| PROBLEM DETAILS |
Write out all the lines again, precisely as they stand, but without the images.
§ §
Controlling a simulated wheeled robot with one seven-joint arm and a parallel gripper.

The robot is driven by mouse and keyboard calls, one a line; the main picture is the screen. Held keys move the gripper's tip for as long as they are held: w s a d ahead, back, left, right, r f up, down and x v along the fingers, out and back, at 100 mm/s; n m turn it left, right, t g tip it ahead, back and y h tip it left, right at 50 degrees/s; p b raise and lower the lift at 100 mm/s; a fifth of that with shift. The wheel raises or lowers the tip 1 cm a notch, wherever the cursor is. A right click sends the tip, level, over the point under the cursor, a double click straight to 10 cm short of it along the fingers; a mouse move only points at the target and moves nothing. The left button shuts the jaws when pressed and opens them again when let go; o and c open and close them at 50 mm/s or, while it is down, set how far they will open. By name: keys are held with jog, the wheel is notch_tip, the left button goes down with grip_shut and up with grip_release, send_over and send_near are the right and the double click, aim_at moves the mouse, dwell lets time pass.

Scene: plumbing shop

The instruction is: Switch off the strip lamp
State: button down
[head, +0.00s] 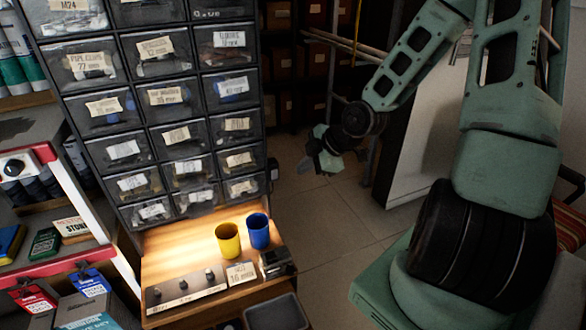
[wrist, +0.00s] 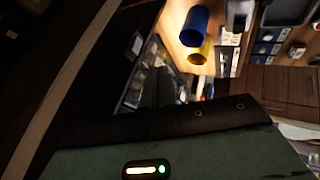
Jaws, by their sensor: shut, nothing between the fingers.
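The strip lamp itself cannot be made out. A warm glow lies on the wooden bench top (head: 165,238) under the drawer cabinet (head: 160,100), so a light there is on. A small dark fitting with a pale mark (head: 273,169) sits on the cabinet's lower right side; I cannot tell if it is the lamp's switch. My gripper (head: 306,166) is shut and empty, in the air to the right of the cabinet and apart from it. In the wrist view the fingertips cannot be made out.
A yellow cup (head: 228,240) and a blue cup (head: 258,231) stand near the bench's right end, also in the wrist view (wrist: 194,27). A black device (head: 277,263) is beside them. Red-edged shelves (head: 50,153) stand left. Tiled floor (head: 335,230) is open at right.

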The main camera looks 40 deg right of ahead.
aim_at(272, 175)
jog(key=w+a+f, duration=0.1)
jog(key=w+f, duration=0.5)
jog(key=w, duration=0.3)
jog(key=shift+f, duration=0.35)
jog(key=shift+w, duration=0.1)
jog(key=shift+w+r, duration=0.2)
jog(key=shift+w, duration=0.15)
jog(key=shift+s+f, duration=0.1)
§ §
| WRITTEN ANSWER |
Controlling a simulated wheeled robot with one seven-joint arm and a parallel gripper.

The robot is driven by mouse and keyboard calls, one a line; the main picture is the screen. Held keys move the gripper's tip for as long as they are held: w s a d ahead, back, left, right, r f up, down and x v along the fingers, out and back, at 100 mm/s; n m turn it left, right, t g tip it ahead, back and y h tip it left, right at 50 degrees/s; p b raise and lower the lift at 100 mm/s; a fifth of that with shift. The wheel raises or lowers the tip 1 cm a notch, wherever the cursor is. A right click sends the tip, level, over the point under the cursor, a double click straight to 10 cm short of it along the fingers; a mouse move only points at the target and moves nothing. The left button shuts the jaws when pressed and opens them again when let go; o and c open and close them at 50 mm/s or, while it is down, set how far they will open. By name: keys are held with jog, the wheel is notch_tip, the left button goes down with grip_shut and up with grip_release, send_over and send_near are the right and the double click, aim_at moves the mouse, dwell lets time pass.

Scene: plumbing shop

The instruction is: Switch off the strip lamp
State: button down
[head, +0.00s] 
[wrist, +0.00s] 
Jaws, by their sensor: shut, nothing between the fingers.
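The strip lamp itself cannot be made out. A warm glow lies on the wooden bench top (head: 165,238) under the drawer cabinet (head: 160,100), so a light there is on. A small dark fitting with a pale mark (head: 273,169) sits on the cabinet's lower right side; I cannot tell if it is the lamp's switch. My gripper (head: 306,166) is shut and empty, in the air to the right of the cabinet and apart from it. In the wrist view the fingertips cannot be made out.
A yellow cup (head: 228,240) and a blue cup (head: 258,231) stand near the bench's right end, also in the wrist view (wrist: 194,27). A black device (head: 277,263) is beside them. Red-edged shelves (head: 50,153) stand left. Tiled floor (head: 335,230) is open at right.

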The main camera looks 40 deg right of ahead.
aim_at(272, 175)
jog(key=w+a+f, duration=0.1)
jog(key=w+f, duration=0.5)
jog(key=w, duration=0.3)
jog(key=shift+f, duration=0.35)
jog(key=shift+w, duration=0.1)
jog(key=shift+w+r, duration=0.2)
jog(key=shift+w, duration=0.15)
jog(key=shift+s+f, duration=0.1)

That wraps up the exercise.